Items from a dataset:

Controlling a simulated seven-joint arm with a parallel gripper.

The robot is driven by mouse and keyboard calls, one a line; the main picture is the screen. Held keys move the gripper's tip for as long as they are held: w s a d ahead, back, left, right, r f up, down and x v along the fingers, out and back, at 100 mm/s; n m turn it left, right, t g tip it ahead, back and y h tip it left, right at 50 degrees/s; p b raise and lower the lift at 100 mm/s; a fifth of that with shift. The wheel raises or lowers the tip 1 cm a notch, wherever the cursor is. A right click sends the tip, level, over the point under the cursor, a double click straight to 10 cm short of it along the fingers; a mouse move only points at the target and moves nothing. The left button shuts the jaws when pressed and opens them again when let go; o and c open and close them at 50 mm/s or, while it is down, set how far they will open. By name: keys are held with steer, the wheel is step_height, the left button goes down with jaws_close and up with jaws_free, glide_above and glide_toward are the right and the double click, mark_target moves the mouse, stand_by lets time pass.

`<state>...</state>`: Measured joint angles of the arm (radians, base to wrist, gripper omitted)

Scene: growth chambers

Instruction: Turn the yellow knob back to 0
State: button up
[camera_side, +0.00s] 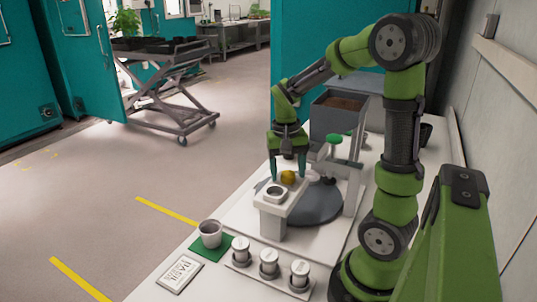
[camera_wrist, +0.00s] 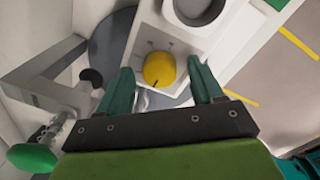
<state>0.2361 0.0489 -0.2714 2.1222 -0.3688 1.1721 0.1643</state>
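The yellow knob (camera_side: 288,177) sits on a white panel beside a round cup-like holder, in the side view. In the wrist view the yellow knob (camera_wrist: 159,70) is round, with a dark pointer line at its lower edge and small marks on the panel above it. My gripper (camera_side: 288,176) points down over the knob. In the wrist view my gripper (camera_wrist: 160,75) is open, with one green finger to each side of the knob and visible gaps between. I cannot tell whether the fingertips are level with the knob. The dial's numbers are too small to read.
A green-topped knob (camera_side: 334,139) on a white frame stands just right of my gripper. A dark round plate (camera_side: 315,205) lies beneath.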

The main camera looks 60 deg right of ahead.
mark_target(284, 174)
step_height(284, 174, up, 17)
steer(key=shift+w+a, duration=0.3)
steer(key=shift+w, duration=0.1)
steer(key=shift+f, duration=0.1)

==

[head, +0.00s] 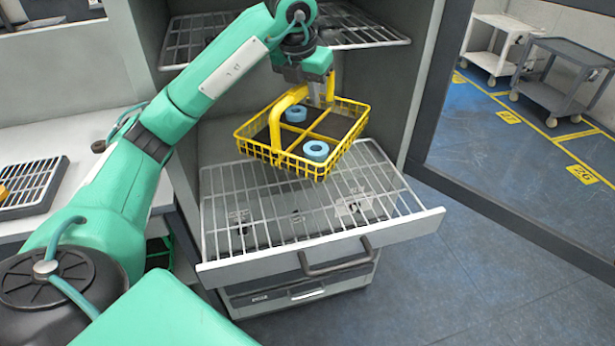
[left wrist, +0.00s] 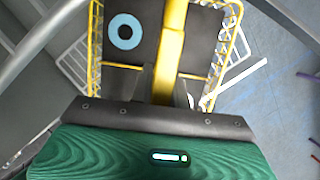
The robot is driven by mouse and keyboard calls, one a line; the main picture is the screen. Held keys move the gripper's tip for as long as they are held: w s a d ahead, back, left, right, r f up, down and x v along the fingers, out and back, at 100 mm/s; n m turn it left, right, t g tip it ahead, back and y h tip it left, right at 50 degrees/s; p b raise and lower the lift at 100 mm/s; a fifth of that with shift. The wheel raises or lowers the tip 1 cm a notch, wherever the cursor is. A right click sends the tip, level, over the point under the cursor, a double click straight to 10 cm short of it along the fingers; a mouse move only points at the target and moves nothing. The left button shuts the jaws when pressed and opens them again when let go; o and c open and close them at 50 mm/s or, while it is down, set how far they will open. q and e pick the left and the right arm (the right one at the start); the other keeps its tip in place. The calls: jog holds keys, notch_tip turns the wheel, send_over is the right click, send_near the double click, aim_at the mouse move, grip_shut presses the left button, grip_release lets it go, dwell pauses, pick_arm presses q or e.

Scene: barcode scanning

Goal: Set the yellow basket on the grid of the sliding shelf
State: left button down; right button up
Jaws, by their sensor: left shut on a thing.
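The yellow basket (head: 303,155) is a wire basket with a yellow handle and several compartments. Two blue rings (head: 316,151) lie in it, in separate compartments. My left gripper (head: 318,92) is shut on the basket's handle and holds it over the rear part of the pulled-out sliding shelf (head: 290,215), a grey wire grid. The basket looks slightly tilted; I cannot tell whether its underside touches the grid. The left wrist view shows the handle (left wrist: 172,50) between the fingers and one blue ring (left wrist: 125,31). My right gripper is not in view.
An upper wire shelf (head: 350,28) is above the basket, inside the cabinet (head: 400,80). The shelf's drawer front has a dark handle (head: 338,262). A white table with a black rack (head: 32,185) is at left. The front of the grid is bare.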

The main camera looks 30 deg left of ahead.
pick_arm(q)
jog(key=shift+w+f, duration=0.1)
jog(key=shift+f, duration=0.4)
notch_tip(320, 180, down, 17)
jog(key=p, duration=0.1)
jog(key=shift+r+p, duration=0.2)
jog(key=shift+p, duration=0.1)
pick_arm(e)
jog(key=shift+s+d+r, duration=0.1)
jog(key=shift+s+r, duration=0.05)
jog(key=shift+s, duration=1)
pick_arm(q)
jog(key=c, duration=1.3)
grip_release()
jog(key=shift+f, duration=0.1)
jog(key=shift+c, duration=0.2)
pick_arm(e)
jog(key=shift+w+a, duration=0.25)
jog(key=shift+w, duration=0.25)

==

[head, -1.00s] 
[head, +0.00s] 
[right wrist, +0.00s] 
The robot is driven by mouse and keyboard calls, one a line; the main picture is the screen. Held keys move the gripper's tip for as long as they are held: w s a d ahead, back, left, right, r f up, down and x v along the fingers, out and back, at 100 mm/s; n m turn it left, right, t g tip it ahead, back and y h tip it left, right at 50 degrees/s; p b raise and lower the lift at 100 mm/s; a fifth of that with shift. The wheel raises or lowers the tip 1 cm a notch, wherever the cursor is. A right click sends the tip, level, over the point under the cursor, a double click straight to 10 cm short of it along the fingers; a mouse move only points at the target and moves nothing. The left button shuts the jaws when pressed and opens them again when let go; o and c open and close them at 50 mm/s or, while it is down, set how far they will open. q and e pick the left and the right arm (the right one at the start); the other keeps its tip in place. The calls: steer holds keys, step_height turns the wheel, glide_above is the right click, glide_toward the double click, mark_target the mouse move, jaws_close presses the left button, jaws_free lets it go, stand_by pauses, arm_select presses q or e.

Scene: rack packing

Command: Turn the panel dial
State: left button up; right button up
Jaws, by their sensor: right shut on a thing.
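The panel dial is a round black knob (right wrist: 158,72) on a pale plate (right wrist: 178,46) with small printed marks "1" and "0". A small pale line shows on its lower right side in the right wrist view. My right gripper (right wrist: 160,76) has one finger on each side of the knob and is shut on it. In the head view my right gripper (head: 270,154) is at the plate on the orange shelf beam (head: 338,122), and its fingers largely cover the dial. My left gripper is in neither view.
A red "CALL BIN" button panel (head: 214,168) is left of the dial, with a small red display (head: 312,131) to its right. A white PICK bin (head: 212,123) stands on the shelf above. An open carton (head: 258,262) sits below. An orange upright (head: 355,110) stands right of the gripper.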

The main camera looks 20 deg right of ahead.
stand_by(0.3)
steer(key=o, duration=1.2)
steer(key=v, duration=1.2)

▸ **THE REQUEST**: Copy every line from the entries that contains the word "joint".

▸ **FULL ANSWER**:
Controlling a simulated seven-joint arm with a parallel gripper.
`<state>...</state>`: Measured joint angles of the arm (radians, base to wrist, gripper omitted)

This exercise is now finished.